TPW TV: Restoring the Pines

Restoring pine trees

Restoring pine trees



This is Passport to Texas

TPW TV series producer, Don Cash, has followed the restoration of two east Texas state parks following Hurricane Rita eight years ago. He says there was a silver lining in that storm.

58— I’ve been able to go back a few times over the years and watch as the parks change, slowly. Martin Dies State park in Jasper, and Village Creek State Park down near Beaumont were pretty badly torn up. Where you [once] had a real thick canopy and a real thick forest, you [now] had lots of sky. What I found, though, going back and talking to people in the parks is that the hurricanes have allowed them to do some habitat management on a little quicker scale than they would have otherwise had the hurricane not come through.
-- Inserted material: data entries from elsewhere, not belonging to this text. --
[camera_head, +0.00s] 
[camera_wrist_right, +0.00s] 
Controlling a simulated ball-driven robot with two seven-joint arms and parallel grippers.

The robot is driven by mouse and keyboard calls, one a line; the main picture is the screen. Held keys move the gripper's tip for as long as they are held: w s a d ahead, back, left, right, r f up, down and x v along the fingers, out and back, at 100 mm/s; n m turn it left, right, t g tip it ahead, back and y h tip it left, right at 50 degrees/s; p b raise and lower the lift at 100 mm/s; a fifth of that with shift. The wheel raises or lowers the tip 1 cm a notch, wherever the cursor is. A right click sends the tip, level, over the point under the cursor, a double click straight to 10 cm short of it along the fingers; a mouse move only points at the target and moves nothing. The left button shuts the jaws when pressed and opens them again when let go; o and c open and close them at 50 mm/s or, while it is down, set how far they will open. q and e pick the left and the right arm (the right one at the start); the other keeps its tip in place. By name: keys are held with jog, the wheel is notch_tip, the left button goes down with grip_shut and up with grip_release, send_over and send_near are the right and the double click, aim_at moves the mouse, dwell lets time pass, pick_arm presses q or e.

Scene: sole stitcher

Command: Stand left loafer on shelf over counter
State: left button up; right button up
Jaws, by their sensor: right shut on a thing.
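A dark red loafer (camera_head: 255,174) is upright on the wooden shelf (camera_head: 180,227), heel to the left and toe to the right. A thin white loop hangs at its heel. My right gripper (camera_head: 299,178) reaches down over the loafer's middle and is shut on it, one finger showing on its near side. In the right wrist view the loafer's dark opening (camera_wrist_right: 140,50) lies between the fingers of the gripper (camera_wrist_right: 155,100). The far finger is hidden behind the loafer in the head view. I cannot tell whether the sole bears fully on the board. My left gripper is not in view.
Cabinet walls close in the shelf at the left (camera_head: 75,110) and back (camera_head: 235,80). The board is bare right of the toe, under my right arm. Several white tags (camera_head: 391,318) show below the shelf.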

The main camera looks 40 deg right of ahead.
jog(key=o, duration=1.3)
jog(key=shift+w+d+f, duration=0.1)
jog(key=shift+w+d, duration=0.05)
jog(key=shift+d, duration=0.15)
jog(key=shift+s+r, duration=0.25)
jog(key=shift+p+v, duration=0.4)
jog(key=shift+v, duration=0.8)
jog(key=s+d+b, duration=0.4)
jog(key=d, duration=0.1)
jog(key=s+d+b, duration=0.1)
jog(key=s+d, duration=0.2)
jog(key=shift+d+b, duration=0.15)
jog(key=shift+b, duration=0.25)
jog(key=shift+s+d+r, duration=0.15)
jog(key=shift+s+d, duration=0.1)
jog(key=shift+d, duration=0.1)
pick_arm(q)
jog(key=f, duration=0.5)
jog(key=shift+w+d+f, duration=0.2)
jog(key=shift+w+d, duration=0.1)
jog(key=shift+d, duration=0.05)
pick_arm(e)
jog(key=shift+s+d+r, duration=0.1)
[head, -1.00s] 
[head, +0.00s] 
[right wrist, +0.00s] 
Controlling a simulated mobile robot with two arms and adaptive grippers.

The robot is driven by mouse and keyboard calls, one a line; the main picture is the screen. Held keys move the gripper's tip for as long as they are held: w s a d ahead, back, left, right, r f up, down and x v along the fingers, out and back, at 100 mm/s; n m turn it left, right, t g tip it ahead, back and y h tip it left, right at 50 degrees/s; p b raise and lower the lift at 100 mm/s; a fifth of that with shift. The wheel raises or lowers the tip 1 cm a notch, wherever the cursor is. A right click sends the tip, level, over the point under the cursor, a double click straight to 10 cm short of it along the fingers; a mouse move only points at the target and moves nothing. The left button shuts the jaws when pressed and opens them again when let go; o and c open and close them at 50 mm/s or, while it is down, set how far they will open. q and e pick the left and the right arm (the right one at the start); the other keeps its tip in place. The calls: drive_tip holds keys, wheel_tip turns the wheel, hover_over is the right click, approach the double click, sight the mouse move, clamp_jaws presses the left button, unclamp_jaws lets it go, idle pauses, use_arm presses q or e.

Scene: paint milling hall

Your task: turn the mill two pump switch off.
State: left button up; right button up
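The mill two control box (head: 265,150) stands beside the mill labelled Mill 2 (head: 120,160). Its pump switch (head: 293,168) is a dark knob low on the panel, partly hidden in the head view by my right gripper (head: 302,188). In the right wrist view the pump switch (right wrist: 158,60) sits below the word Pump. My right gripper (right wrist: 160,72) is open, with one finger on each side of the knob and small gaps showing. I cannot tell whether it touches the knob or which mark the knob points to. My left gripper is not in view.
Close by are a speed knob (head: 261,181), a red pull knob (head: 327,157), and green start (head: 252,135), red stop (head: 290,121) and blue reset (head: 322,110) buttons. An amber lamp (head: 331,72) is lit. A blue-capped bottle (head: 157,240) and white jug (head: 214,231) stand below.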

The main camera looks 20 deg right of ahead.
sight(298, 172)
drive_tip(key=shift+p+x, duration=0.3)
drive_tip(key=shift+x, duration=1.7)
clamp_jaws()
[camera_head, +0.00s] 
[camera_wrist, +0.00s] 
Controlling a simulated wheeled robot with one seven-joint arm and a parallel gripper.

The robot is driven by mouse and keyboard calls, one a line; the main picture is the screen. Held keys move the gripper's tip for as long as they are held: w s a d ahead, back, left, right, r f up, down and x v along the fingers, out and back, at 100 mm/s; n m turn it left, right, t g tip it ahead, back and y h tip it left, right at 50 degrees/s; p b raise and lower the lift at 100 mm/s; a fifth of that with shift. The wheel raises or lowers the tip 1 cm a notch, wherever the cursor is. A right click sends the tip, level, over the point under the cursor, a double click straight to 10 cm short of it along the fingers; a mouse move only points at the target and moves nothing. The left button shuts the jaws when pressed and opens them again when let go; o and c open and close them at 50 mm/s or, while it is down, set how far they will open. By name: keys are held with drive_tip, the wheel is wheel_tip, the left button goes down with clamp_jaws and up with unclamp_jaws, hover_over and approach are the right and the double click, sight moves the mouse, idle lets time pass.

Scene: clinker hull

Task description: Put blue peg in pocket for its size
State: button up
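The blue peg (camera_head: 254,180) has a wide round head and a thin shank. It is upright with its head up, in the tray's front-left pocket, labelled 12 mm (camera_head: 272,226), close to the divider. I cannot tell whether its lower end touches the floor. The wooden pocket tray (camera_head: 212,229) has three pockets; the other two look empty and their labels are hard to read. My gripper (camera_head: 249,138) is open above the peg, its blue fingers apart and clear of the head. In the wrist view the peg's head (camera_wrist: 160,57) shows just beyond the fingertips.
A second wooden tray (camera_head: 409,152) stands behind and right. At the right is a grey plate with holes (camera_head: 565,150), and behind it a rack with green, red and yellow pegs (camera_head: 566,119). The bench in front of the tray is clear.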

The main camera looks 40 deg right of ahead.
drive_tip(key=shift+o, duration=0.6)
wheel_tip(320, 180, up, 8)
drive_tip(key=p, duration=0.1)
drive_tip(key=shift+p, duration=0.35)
In east Texas, the forests were originally longleaf pine; when timber companies came through, they cut the longleaf and planted loblolly, which is native to the US, but not native to Texas. It’s a faster growing pine, but the loblolly and the longleaf have different habitats, different animal species, different ground cover. So, the hurricanes have allowed the loblollies to get knocked down, and will allow the people in the parks to replant and reforest in the native longleaf pine.

Thanks, Don.

The segment titled Restoring the Pines airs the week of March 17th on PBS stations. Check your Local listings.

For Texas Parks and Wildlife…I’m Cecilia Nasti.